Exercise description: Below are some records. Retype exactly the lines from the one containing "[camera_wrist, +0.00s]" through the one containing "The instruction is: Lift", both included, skipping every picture.

═══ Records ═══

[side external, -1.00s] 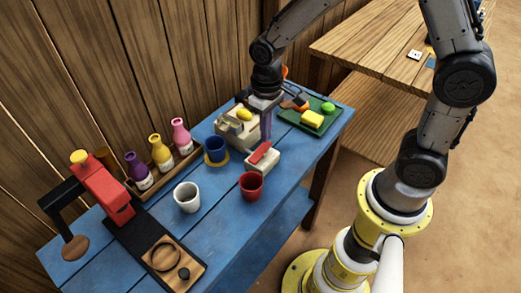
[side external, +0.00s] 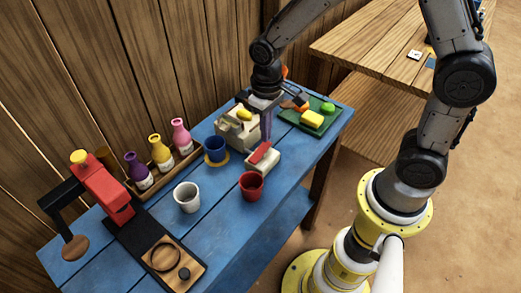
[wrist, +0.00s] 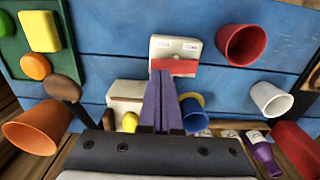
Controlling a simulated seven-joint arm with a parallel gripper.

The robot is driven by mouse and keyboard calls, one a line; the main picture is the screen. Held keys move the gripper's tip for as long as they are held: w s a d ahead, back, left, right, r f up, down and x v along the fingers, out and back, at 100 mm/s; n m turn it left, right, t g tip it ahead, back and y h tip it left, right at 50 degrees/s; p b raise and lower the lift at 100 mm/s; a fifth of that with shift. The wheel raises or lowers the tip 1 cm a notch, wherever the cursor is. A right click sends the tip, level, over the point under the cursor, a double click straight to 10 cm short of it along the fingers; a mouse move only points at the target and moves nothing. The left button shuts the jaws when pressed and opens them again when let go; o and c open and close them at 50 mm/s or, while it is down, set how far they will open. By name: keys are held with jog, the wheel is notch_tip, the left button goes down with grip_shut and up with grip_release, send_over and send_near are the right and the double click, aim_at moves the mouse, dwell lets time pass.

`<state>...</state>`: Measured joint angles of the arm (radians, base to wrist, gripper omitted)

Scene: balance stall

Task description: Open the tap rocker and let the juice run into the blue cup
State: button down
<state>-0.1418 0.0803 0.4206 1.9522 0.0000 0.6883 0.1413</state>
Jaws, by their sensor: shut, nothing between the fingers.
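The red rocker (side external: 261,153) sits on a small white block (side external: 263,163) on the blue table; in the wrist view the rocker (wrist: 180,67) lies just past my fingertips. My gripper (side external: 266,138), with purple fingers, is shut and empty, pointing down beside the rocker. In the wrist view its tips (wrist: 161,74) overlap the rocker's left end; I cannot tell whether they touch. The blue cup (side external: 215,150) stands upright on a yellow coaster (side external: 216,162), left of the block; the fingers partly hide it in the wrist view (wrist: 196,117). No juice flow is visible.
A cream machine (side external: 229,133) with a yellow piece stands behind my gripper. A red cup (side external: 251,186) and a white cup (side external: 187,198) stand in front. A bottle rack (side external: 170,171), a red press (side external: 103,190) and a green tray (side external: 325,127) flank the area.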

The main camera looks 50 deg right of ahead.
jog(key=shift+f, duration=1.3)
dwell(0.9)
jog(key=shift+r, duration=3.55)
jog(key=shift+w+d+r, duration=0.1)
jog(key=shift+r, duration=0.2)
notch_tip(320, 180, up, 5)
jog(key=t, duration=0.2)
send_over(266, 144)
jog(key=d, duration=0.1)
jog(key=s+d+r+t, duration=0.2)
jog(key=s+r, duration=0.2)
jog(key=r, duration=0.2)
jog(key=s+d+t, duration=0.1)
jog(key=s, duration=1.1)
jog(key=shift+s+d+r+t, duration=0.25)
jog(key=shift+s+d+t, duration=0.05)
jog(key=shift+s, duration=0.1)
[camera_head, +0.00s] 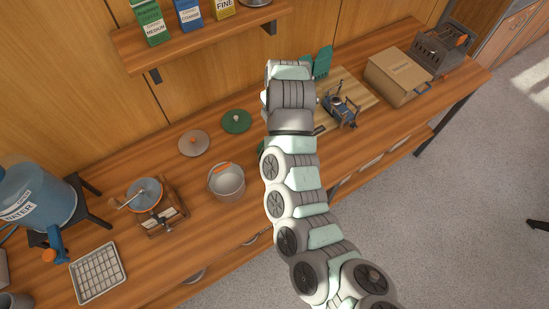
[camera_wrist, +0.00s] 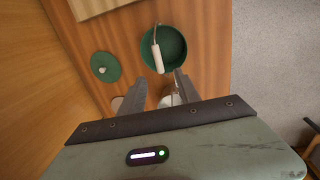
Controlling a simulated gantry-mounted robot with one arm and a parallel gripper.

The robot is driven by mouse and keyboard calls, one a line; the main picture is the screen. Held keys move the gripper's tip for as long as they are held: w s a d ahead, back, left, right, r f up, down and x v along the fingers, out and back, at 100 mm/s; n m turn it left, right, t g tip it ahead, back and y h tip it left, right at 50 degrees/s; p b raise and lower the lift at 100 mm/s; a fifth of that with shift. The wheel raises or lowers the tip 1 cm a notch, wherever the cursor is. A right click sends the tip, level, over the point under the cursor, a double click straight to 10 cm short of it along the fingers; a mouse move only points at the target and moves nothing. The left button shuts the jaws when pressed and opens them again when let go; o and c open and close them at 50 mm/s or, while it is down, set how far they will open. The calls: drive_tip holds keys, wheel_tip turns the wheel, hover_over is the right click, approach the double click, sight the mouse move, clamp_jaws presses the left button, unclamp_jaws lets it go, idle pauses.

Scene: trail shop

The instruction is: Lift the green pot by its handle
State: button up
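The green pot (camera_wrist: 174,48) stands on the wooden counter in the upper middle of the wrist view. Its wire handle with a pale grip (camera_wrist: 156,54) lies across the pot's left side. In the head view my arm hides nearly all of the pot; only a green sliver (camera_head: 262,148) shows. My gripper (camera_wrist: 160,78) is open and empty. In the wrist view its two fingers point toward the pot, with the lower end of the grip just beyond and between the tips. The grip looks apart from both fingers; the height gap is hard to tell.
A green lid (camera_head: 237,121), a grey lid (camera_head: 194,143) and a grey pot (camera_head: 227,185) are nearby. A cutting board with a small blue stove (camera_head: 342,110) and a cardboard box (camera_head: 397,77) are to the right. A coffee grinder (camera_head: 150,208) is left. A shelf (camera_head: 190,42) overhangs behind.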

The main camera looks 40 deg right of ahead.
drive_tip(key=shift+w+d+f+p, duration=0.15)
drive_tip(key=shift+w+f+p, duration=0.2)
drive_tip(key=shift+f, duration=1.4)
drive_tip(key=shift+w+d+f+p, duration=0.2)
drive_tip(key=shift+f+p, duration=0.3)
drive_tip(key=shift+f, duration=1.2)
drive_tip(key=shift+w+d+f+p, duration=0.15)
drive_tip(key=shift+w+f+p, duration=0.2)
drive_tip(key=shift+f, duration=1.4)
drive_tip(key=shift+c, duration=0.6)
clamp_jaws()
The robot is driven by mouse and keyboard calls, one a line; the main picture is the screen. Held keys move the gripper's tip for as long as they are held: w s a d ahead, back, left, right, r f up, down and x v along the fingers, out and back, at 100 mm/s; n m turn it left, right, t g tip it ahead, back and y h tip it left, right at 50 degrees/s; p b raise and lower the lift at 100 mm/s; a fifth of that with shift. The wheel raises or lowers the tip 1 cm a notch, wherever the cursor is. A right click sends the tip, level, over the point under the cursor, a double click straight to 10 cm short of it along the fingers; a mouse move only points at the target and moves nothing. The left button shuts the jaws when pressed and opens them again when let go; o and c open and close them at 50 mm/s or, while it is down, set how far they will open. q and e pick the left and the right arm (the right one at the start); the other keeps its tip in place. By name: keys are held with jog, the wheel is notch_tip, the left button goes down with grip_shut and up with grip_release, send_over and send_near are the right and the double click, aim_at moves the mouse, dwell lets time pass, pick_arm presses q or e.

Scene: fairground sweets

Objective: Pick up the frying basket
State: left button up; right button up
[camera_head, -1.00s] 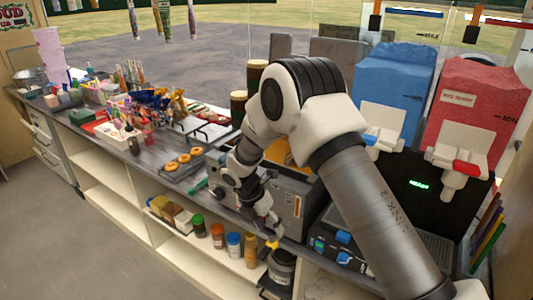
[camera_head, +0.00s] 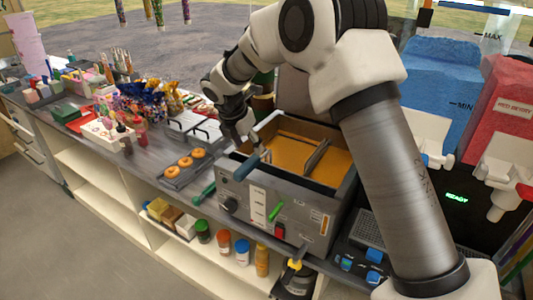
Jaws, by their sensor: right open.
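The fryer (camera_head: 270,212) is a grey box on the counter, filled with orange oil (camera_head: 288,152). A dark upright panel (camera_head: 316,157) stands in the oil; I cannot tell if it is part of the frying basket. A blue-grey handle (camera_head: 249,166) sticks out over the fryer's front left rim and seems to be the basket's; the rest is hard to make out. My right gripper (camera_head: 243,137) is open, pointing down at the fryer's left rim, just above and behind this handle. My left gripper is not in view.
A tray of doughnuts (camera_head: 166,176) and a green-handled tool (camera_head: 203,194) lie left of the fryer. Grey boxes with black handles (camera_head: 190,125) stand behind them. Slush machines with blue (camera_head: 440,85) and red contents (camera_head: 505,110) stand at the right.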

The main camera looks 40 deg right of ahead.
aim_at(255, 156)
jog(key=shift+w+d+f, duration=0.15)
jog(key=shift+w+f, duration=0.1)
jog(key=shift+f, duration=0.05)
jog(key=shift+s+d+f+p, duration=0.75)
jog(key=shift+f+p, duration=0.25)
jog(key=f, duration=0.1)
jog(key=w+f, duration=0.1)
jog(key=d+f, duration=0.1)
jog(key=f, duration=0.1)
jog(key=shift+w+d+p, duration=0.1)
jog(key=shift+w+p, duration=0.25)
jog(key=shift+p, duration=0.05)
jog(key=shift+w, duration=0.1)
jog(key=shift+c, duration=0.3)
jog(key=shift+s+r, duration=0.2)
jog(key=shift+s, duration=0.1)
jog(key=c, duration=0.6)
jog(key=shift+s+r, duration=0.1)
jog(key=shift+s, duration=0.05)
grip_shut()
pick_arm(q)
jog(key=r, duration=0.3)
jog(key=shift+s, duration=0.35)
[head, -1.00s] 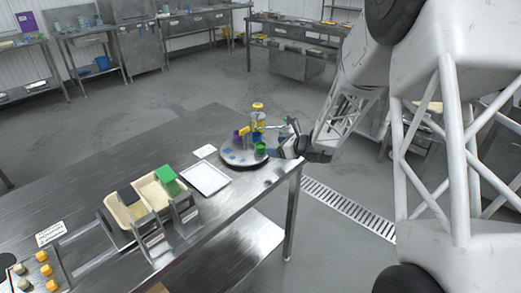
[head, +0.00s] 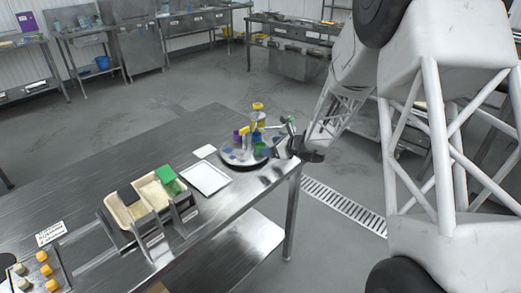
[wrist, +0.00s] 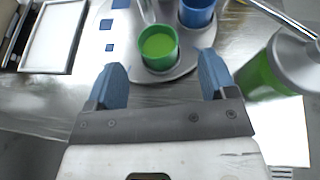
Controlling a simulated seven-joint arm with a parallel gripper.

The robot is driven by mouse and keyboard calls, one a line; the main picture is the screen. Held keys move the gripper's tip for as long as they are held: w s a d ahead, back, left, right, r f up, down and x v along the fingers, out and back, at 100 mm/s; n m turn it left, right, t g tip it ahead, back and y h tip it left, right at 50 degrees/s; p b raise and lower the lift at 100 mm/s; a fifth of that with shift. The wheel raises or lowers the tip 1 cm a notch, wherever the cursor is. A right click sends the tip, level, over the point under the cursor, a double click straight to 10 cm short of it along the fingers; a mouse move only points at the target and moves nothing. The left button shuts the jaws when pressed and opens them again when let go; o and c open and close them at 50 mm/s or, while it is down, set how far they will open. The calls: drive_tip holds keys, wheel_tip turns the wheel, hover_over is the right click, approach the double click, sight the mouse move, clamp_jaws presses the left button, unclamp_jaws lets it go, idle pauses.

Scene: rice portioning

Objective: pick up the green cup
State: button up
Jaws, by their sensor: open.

═══

Complete output:
[camera_wrist, +0.00s] 
Controlling a simulated gantry-mounted robot with one arm and a parallel gripper.

The robot is driven by mouse and keyboard calls, one a line; the main picture is the screen. Held keys move the gripper's tip for as long as they are held: w s a d ahead, back, left, right, r f up, down and x v along the fingers, out and back, at 100 mm/s; n m turn it left, right, t g tip it ahead, back and y h tip it left, right at 50 degrees/s; p b raise and lower the lift at 100 mm/s; a fifth of that with shift. The wheel raises or lowers the tip 1 cm a notch, wherever the cursor is. A right click sends the tip, level, over the point under the cursor, a double click straight to 10 cm short of it along the fingers; a mouse move only points at the target and moves nothing. The left button shuts the jaws when pressed and opens them again when let go; o and c open and close them at 50 mm/s or, while it is down, set how far they will open. The calls: drive_tip holds keys, wheel_tip turns the wheel, hover_over is the right click, approach the double click, sight the mouse move, clamp_jaws presses the left button, unclamp_jaws lets it go, idle pauses.

Scene: trail shop

The instruction is: Lift the green pot by its handle

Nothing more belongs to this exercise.